**SET EXERCISE**
Without the images, write out all of the following entries exactly.

____

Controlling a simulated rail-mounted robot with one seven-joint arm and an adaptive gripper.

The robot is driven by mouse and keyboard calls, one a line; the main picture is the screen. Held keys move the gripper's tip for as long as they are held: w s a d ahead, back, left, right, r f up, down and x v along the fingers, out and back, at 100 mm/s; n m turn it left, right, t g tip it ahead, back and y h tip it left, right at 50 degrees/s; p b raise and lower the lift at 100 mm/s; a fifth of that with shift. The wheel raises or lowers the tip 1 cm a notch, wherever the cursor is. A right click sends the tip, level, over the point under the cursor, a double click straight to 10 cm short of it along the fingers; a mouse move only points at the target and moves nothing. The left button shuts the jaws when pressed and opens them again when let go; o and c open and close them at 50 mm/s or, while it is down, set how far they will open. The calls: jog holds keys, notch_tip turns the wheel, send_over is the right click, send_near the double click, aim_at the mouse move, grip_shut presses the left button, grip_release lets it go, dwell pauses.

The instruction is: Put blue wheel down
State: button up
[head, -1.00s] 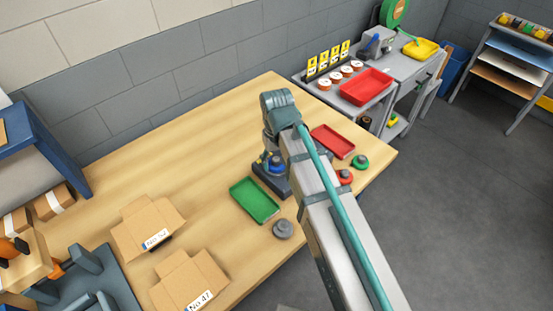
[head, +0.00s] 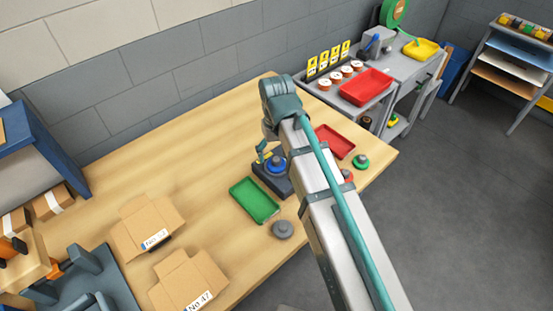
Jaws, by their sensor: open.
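The blue wheel (head: 277,161) sits on a dark square base (head: 273,183) on the wooden table, just above the green tray. A small grey part shows at the wheel's centre. My gripper (head: 262,154) is at the wheel's upper left, partly hidden behind my arm. It is open, and the wheel is not held. I cannot tell whether a finger still touches the wheel.
A green tray (head: 254,200) and a grey wheel (head: 283,229) are near the base. A red tray (head: 335,141), a green wheel (head: 361,161) and a partly hidden red wheel (head: 347,175) lie right of my arm. Cardboard boxes (head: 145,228) stand left. Table behind is clear.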

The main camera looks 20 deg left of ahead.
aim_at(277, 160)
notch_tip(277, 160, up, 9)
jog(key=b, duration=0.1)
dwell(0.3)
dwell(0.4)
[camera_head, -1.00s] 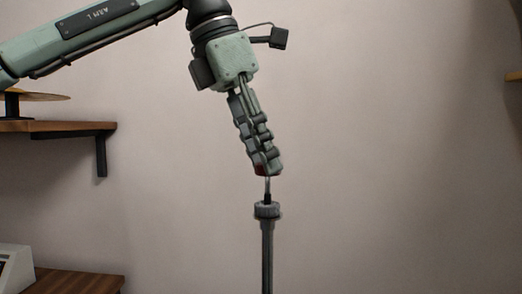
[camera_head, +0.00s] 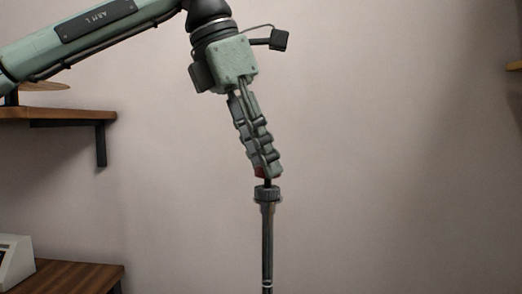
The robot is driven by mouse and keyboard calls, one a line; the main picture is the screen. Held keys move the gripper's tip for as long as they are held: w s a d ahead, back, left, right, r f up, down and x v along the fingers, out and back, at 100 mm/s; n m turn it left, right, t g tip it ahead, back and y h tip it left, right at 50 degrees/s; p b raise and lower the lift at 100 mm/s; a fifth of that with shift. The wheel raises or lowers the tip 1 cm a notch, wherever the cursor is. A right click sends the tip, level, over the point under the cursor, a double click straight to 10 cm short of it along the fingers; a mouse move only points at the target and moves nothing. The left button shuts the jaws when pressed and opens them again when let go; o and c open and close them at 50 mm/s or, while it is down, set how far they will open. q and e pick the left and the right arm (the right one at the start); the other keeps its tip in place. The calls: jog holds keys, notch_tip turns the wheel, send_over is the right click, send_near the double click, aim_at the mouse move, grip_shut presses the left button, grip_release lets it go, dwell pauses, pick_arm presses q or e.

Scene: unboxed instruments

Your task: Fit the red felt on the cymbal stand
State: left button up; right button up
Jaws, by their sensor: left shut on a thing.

____

**THE REPLY**
Controlling a simulated rail-mounted robot with one seven-joint arm and an adaptive gripper.

The robot is driven by mouse and keyboard calls, one a line; the main picture is the screen. Held keys move the gripper's tip for as long as they are held: w s a d ahead, back, left, right, r f up, down and x v along the fingers, out and back, at 100 mm/s; n m turn it left, right, t g tip it ahead, back and y h tip it left, right at 50 degrees/s; p b raise and lower the lift at 100 mm/s; a fifth of that with shift. The wheel raises or lowers the tip 1 cm a notch, wherever the cursor is. A right click sends the tip, level, over the point under the cursor, a double click straight to 10 cm short of it along the fingers; a mouse move only points at the target and moves nothing. The left button shuts the jaws when pressed and opens them again when let go; o and c open and close them at 50 mm/s or, while it is down, set how far they will open. The calls: jog holds keys, notch_tip turns the wheel, send_over is the right click, send_near the double click, aim_at the mouse move, grip_shut presses the left button, grip_release lets it go, dwell pauses.

The instruction is: Put blue wheel down
State: button up
[head, -1.00s] 
[head, +0.00s] 
Jaws, by their sensor: open.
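The blue wheel (head: 277,161) sits on a dark square base (head: 273,183) on the wooden table, just above the green tray. A small grey part shows at the wheel's centre. My gripper (head: 262,154) is at the wheel's upper left, partly hidden behind my arm. It is open, and the wheel is not held. I cannot tell whether a finger still touches the wheel.
A green tray (head: 254,200) and a grey wheel (head: 283,229) are near the base. A red tray (head: 335,141), a green wheel (head: 361,161) and a partly hidden red wheel (head: 347,175) lie right of my arm. Cardboard boxes (head: 145,228) stand left. Table behind is clear.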

The main camera looks 20 deg left of ahead.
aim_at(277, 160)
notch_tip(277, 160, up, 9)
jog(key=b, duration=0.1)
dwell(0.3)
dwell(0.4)
[camera_head, -1.00s] 
[camera_head, +0.00s] 
The robot is driven by mouse and keyboard calls, one a line; the main picture is the screen. Held keys move the gripper's tip for as long as they are held: w s a d ahead, back, left, right, r f up, down and x v along the fingers, out and back, at 100 mm/s; n m turn it left, right, t g tip it ahead, back and y h tip it left, right at 50 degrees/s; p b raise and lower the lift at 100 mm/s; a fifth of that with shift. The wheel raises or lowers the tip 1 cm a notch, wherever the cursor is. A right click sends the tip, level, over the point under the cursor, a double click straight to 10 cm short of it along the fingers; a mouse move only points at the target and moves nothing. The left button shuts the jaws when pressed and opens them again when let go; o and c open and close them at 50 mm/s or, while it is down, set how far they will open. q and e pick the left and the right arm (the right one at the start); the other keeps its tip in place. The calls: jog holds keys, notch_tip turns the wheel, send_over is the right click, send_near the double click, aim_at the mouse move, grip_shut presses the left button, grip_release lets it go, dwell pauses, pick_arm presses q or e.

Scene: unboxed instruments

Your task: Fit the red felt on the cymbal stand
State: left button up; right button up
Jaws, by their sensor: left shut on a thing.

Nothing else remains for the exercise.